First home buyers will receive preferential tax treatment in the budget to enable them to save for a deposit, but caps will be imposed to limit the pressure on house prices and to avoid costing the government too much revenue.
After days of speculation, sources have confirmed the Coalition will introduce its own version of first home saver accounts which will essentially resemble a superannuation account.
First home buyers will receive concessional tax treatment on contributions by being able to salary sacrifice, and the earnings will also be taxed at a concessional rate.
There will be caps on the amount that can be contributed annually and an overall cap on the size of the fund. There will be no age limit on who can set up such a fund but it can only be used for the purchase of a first home.
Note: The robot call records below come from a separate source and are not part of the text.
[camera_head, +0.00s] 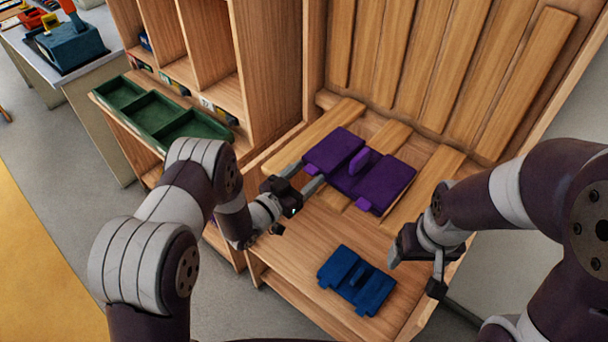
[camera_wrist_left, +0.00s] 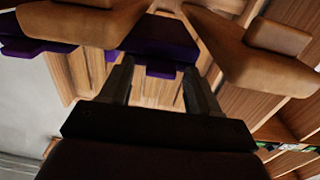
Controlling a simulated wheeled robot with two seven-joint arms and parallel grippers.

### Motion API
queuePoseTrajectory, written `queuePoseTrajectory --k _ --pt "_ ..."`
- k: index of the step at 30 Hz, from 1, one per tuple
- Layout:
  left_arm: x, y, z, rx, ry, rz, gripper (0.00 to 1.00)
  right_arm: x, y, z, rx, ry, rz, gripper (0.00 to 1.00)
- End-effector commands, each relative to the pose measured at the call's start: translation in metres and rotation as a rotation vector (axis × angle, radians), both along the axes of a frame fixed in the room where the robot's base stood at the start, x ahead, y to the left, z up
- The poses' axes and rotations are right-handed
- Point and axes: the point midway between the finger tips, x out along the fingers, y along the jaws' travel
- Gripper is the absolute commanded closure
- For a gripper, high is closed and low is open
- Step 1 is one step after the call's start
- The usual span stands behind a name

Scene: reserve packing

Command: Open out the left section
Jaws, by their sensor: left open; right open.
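A purple folding piece (camera_head: 385,185) lies across wooden slats in the open wooden case. It has a left panel (camera_head: 335,150), a right panel and a raised fin (camera_head: 358,162) between them. Both panels look spread fairly flat. My left gripper (camera_head: 310,175) is open, its fingertips at the near edge of the left panel; I cannot tell whether they touch. In the left wrist view, the open fingers (camera_wrist_left: 158,82) point toward purple surfaces (camera_wrist_left: 160,38), with nothing clearly between them. My right gripper (camera_head: 415,274) is open and empty, right of a smaller blue piece (camera_head: 357,280).
The blue piece lies on the case's wooden floor (camera_head: 308,245) near the front. Upright slats (camera_head: 440,65) line the back. A green divided tray (camera_head: 160,120) sits on the shelf unit at left. A table with a blue box (camera_head: 72,45) stands far left.

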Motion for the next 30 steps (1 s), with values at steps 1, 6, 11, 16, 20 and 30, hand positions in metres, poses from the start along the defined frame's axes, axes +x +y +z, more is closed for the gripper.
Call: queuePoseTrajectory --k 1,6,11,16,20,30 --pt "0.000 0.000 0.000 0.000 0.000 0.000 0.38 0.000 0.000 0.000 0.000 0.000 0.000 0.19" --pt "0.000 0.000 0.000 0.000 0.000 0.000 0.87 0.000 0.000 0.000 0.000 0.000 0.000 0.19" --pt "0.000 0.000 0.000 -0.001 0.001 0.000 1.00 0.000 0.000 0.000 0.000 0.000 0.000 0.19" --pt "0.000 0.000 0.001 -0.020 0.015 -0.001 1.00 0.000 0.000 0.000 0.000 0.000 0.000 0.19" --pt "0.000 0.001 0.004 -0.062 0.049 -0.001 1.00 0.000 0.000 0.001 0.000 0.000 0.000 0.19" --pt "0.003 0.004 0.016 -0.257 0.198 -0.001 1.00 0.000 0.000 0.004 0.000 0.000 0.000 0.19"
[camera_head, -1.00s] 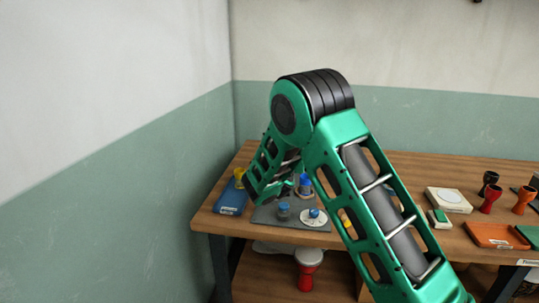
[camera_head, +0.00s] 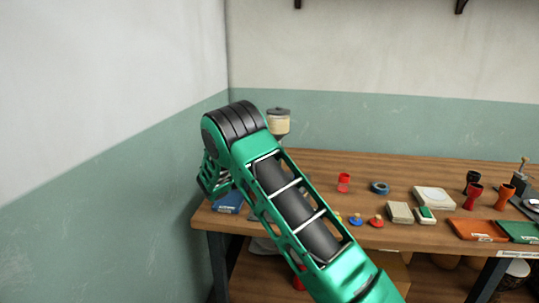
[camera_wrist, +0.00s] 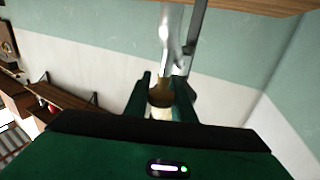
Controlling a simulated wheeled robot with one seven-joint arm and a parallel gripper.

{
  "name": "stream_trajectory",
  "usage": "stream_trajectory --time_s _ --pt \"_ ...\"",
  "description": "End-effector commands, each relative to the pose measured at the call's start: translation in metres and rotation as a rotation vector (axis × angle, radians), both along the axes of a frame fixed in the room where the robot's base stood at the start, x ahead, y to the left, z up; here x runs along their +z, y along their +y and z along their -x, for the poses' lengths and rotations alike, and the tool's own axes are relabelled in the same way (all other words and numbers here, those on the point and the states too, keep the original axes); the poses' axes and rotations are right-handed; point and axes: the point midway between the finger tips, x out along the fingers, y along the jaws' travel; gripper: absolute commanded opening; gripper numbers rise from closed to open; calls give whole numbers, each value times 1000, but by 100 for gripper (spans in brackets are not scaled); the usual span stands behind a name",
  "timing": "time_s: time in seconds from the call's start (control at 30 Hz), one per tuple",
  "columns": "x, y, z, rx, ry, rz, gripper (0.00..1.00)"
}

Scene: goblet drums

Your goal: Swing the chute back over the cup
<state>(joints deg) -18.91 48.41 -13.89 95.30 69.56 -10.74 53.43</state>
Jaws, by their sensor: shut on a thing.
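In the wrist view, my gripper (camera_wrist: 164,88) is shut on a brown, knob-like piece (camera_wrist: 160,97). A grey metal part (camera_wrist: 172,38), which looks like the chute, reaches from there to the top of the picture. In the head view my gripper is hidden behind my green arm. A hopper with a cream body and dark lid (camera_head: 278,122) stands behind the arm near the back wall. A small red cup-shaped piece (camera_head: 344,181) stands on the table to its right; I cannot tell whether it is the task's cup. Nothing under the chute can be made out.
A blue box (camera_head: 229,203) is at the wooden table's left end. The left wall is close to my arm.

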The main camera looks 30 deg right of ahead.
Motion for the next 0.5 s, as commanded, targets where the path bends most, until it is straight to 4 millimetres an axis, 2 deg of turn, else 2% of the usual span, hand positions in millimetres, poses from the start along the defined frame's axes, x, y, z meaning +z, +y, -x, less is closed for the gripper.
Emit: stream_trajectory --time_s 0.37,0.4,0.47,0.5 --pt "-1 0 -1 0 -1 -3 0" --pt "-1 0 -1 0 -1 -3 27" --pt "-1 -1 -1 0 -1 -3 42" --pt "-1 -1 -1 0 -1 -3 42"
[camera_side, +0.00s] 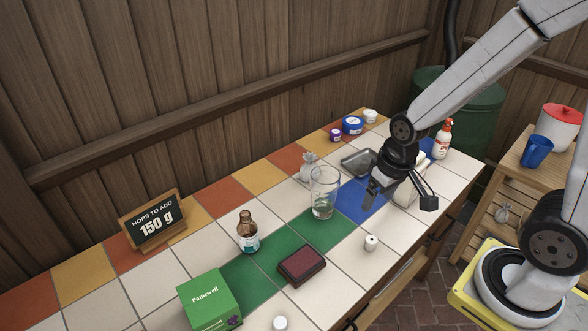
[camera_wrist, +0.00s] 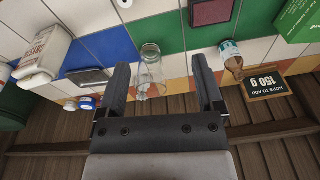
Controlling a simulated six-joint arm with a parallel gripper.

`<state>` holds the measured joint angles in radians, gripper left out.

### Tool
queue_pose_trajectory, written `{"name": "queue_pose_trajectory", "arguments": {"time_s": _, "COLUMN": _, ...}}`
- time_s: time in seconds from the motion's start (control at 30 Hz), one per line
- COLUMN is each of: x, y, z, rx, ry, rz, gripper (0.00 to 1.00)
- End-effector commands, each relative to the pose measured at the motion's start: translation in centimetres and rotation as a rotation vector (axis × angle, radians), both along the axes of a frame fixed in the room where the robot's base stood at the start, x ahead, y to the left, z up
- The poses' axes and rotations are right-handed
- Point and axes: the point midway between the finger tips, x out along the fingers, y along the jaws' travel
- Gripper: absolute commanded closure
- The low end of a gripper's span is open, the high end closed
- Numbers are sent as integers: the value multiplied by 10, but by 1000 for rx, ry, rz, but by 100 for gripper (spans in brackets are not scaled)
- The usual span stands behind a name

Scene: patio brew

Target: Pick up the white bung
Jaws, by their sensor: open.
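The white bung (camera_side: 371,242), a small pale stopper with a dark hole in its top, stands upright on white tiles near the counter's front edge. It also shows partly cut off at the top edge of the wrist view (camera_wrist: 125,3). My gripper (camera_side: 371,196) is open and empty above the blue tiles, behind the bung in the side view and well apart from it. In the wrist view, my two fingers (camera_wrist: 161,64) stand apart, with a clear glass in sight between them.
The clear glass (camera_side: 323,193) stands close left of my gripper. A dark red pad (camera_side: 302,265), a brown bottle (camera_side: 248,232) and a green box (camera_side: 208,300) stand further left. A grey tray (camera_side: 357,162) lies behind. Another small white item (camera_side: 280,323) is at the front edge.

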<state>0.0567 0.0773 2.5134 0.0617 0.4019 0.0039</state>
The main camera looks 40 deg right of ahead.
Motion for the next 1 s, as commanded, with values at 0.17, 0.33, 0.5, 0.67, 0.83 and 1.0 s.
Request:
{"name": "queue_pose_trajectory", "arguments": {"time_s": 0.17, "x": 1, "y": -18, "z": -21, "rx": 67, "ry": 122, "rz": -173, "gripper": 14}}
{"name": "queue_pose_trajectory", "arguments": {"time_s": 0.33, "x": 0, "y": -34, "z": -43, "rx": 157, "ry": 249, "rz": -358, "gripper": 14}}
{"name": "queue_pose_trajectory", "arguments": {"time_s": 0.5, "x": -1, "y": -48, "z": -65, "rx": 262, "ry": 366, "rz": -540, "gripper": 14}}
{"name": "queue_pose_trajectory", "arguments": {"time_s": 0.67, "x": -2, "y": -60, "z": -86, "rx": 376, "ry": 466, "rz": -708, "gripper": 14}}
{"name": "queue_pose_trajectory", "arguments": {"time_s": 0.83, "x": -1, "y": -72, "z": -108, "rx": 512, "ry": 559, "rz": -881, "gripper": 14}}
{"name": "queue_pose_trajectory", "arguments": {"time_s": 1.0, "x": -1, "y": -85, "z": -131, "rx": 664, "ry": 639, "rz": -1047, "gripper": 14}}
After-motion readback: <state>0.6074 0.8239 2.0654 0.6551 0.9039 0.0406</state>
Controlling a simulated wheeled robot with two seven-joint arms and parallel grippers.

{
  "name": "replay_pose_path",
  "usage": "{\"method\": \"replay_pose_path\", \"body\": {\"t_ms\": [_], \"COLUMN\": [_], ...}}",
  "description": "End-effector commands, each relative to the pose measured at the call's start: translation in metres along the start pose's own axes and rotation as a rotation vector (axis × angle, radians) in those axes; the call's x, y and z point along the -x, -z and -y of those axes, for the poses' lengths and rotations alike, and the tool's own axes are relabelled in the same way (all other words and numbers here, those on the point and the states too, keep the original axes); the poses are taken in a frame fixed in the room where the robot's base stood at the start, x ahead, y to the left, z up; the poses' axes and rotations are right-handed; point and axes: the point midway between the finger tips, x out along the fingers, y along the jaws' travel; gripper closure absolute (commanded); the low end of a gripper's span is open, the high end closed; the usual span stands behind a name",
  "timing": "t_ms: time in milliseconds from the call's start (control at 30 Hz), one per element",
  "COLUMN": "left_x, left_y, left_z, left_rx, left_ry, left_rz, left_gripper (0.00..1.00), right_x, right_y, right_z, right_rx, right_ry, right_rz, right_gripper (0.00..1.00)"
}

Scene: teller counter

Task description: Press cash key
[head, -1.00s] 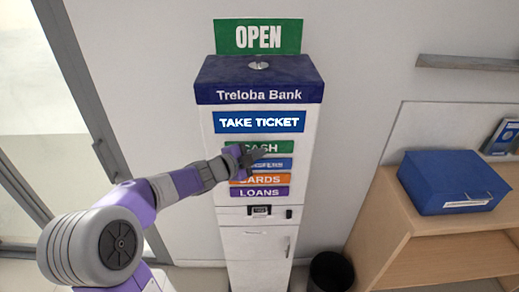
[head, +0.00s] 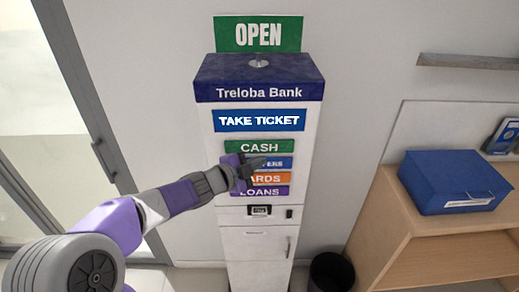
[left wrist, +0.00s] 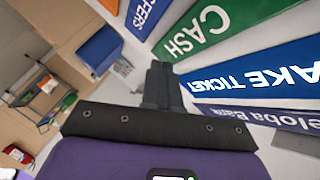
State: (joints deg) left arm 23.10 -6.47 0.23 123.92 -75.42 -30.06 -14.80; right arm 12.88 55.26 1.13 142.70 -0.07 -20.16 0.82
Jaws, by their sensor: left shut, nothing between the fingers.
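The green CASH key (head: 260,146) is the top key on the front of the white ticket machine (head: 255,240), and its label is fully visible in the head view. It also shows in the left wrist view (left wrist: 197,30). My left gripper (head: 258,163) is shut and empty, its tip just below the CASH key, over the blue key (head: 285,163). It hides the left part of the blue key and the start of the orange CARDS key (head: 275,179). Its dark fingers show in the left wrist view (left wrist: 162,88). I cannot tell whether they touch the panel.
A purple LOANS key (head: 270,191) is lowest. The TAKE TICKET screen (head: 259,120) is above the keys, with a ticket slot (head: 260,210) below. A blue box (head: 455,182) sits on a wooden shelf unit (head: 400,215) at right. A black bin (head: 331,272) stands beside the machine.

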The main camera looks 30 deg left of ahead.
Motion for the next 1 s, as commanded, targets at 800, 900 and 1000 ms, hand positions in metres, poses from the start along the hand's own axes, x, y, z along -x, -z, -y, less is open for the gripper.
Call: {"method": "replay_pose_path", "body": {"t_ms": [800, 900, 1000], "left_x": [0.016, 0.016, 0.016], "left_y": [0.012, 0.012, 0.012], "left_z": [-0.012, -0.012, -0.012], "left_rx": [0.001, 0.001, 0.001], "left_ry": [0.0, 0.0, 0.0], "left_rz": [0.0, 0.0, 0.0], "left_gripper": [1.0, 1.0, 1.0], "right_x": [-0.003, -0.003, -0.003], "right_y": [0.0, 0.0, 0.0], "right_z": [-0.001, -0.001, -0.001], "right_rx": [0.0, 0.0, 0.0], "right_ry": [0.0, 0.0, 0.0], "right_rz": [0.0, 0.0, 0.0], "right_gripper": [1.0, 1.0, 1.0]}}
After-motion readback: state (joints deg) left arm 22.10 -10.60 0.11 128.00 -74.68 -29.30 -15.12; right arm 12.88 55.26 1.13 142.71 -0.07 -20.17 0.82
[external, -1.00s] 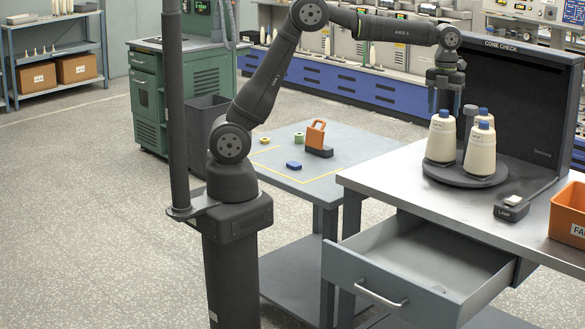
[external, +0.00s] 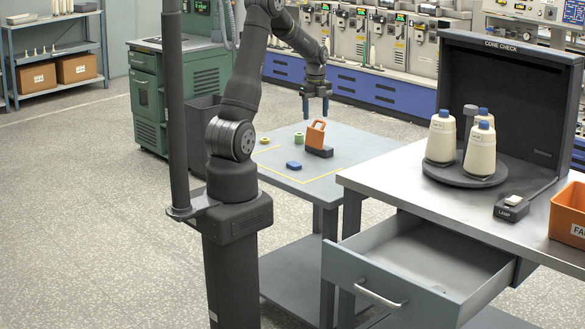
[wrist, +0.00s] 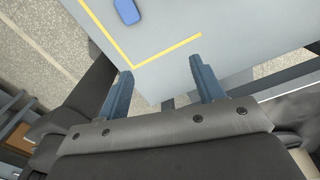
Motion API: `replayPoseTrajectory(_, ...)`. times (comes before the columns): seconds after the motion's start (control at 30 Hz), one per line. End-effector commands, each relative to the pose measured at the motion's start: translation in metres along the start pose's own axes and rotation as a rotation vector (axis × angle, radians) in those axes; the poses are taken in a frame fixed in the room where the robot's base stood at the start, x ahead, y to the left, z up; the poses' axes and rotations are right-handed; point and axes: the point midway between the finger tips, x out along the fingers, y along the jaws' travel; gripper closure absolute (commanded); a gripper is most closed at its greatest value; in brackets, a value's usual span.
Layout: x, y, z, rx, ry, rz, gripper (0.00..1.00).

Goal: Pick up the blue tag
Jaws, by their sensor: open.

The new accounts will be a different version to the first home saver accounts Labor introduced and which the Abbott government abolished at the 2014 budget.
Despite the government’s policy having both annual and global caps, it still risks being criticised as fuelling demand (which is baloney), a key reason why there was widespread opposition to enabling people to use their superannuation to buy houses.
On Thursday Reserve Bank of Australia Governor Philip Lowe joined in, saying boosting supply was more important than driving demand.
“You don’t address housing affordability by adding to demand,” Dr Lowe said.
On Thursday, Assistant Treasurer Michael Sukkar told Sky News: “I think on budget night, I don’t want to raise expectations too much, but anyone who is saving for a deposit for their first home will be pleased with the steps by the government.
“By the time you save the money for a deposit the market has moved on and now you need 60 or 70 thousand.”
The policy will be one of a handful on budget night aimed at improving housing affordability but the government has baulked at tackling demand-side factors such as negative gearing and capital gains tax concessions.
On the supply side, it will encourage retired couples to downsize from the family home. People who downsize will be able to use the proceeds to bolster their retirement by being offered exemptions from the annual $100,000 cap on on on-concessional superannuation contributions and the $1.6 million cap on retirement accounts. However, the proceeds from downsizing are not expected to be exempt from the pension assets test. (which means that few will do this – this new arrangement will only work if it is asset test exempt. like in New Zealand)
The government will also encourage a national scheme in which investors pay a tax for leaving properties vacant, a process known as land banking.
The government has played down in recent weeks its ability to improve housing affordability, especially after it baulked at doing much to temper demand.
Labor’s proposal goes a lot further and includes restricting new negative gearing to new homes only and halving the capital gains tax exemption for investors from 50 per cent to 25 per cent.